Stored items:
────────

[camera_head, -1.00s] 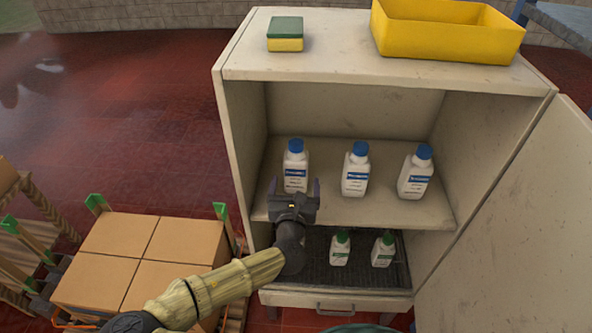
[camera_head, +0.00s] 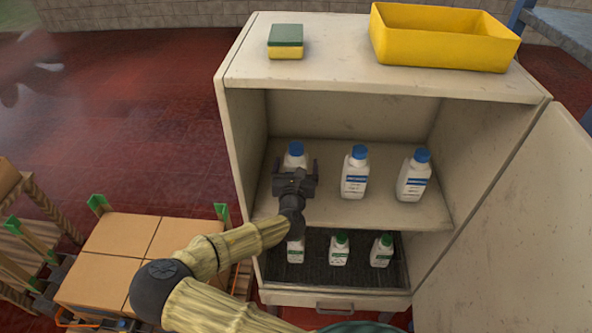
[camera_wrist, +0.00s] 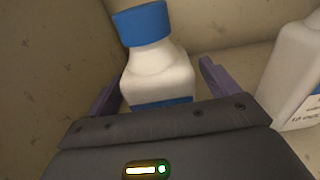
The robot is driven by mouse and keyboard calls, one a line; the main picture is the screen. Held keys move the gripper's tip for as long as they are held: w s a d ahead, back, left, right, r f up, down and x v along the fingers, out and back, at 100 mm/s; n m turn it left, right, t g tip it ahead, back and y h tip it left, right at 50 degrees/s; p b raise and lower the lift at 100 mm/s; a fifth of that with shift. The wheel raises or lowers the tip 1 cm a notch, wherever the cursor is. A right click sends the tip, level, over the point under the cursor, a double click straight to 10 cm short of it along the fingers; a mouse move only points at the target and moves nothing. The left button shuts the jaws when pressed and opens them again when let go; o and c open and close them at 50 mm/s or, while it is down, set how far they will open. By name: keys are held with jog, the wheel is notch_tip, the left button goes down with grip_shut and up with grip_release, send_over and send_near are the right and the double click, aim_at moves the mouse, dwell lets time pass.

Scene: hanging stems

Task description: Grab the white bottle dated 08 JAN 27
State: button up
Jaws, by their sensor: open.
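Three white bottles with blue caps stand upright on the cabinet's upper shelf: a left one (camera_head: 294,153), a middle one (camera_head: 355,173) and a right one (camera_head: 414,176). Their printed dates are too small to read. My gripper (camera_head: 293,170) is in front of the left bottle and hides its lower part. In the wrist view the left bottle (camera_wrist: 158,75) is between my gripper's two open fingers (camera_wrist: 158,82), its label mostly hidden by the gripper body. The middle bottle (camera_wrist: 296,75) shows partly at the right edge there.
Several green-capped white bottles (camera_head: 339,250) stand on the dark mat of the lower level. The open cabinet door (camera_head: 510,230) is at the right. A yellow bin (camera_head: 445,48) and a sponge (camera_head: 286,42) sit on the cabinet top. Cardboard boxes (camera_head: 120,240) are at the lower left.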

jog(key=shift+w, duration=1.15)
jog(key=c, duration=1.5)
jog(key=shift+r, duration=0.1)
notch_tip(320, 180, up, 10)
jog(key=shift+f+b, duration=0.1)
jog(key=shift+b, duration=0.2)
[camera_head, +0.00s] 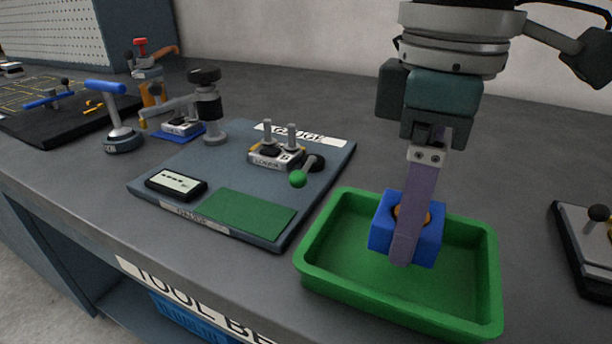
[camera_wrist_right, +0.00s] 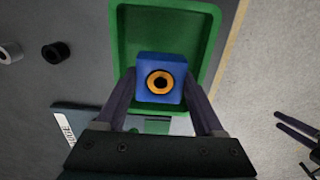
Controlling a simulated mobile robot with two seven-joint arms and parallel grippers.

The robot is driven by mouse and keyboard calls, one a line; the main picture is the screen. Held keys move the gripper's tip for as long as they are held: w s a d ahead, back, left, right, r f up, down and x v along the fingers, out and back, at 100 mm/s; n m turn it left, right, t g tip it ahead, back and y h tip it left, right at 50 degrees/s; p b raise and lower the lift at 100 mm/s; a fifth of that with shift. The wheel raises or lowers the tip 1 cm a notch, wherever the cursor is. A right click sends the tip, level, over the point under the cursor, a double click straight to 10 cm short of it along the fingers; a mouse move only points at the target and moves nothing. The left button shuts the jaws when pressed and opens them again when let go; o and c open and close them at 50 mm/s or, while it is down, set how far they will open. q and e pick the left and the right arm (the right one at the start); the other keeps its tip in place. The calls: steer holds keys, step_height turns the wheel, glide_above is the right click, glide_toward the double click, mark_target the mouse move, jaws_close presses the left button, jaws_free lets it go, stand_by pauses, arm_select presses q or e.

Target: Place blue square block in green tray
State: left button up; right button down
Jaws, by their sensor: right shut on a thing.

────────

Copy the material shown above in full and exactly. Skip the pictures.

#### THE OUTPUT
[camera_head, -1.00s] 
[camera_head, +0.00s] 
[camera_wrist, +0.00s] 
The robot is driven by mouse and keyboard calls, one a line; the main picture is the screen. Held keys move the gripper's tip for as long as they are held: w s a d ahead, back, left, right, r f up, down and x v along the fingers, out and back, at 100 mm/s; n m turn it left, right, t g tip it ahead, back and y h tip it left, right at 50 degrees/s; p b raise and lower the lift at 100 mm/s; a fifth of that with shift. The wheel raises or lowers the tip 1 cm a notch, wherever the cursor is. A right click sends the tip, level, over the point under the cursor, a double click straight to 10 cm short of it along the fingers; a mouse move only points at the target and moves nothing. The left button shuts the jaws when pressed and opens them again when let go; o and c open and close them at 50 mm/s or, while it is down, set how far they will open. By name: keys are held with jog, the wheel is notch_tip, the left button goes down with grip_shut and up with grip_release, send_over and send_near are the right and the double click, aim_at moves the mouse, dwell lets time pass.

Scene: hanging stems

Task description: Grab the white bottle dated 08 JAN 27
State: button up
Jaws, by their sensor: open.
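Three white bottles with blue caps stand upright on the cabinet's upper shelf: a left one (camera_head: 294,153), a middle one (camera_head: 355,173) and a right one (camera_head: 414,176). Their printed dates are too small to read. My gripper (camera_head: 293,170) is in front of the left bottle and hides its lower part. In the wrist view the left bottle (camera_wrist: 158,75) is between my gripper's two open fingers (camera_wrist: 158,82), its label mostly hidden by the gripper body. The middle bottle (camera_wrist: 296,75) shows partly at the right edge there.
Several green-capped white bottles (camera_head: 339,250) stand on the dark mat of the lower level. The open cabinet door (camera_head: 510,230) is at the right. A yellow bin (camera_head: 445,48) and a sponge (camera_head: 286,42) sit on the cabinet top. Cardboard boxes (camera_head: 120,240) are at the lower left.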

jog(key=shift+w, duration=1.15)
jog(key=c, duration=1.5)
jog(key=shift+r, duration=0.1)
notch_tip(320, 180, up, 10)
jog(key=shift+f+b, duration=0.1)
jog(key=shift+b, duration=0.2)
[camera_head, +0.00s] 
[camera_wrist_right, +0.00s] 
Controlling a simulated mobile robot with two seven-joint arms and parallel grippers.

The robot is driven by mouse and keyboard calls, one a line; the main picture is the screen. Held keys move the gripper's tip for as long as they are held: w s a d ahead, back, left, right, r f up, down and x v along the fingers, out and back, at 100 mm/s; n m turn it left, right, t g tip it ahead, back and y h tip it left, right at 50 degrees/s; p b raise and lower the lift at 100 mm/s; a fifth of that with shift. The wheel raises or lowers the tip 1 cm a notch, wherever the cursor is. A right click sends the tip, level, over the point under the cursor, a double click straight to 10 cm short of it along the fingers; a mouse move only points at the target and moves nothing. The left button shuts the jaws when pressed and opens them again when let go; o and c open and close them at 50 mm/s or, while it is down, set how far they will open. q and e pick the left and the right arm (the right one at the start); the other keeps its tip in place. The calls: steer holds keys, step_height turns the wheel, glide_above is the right click, glide_toward the double click, mark_target the mouse move, jaws_close presses the left button, jaws_free lets it go, stand_by pauses, arm_select presses q or e.

Target: Place blue square block in green tray
State: left button up; right button down
Jaws, by their sensor: right shut on a thing.

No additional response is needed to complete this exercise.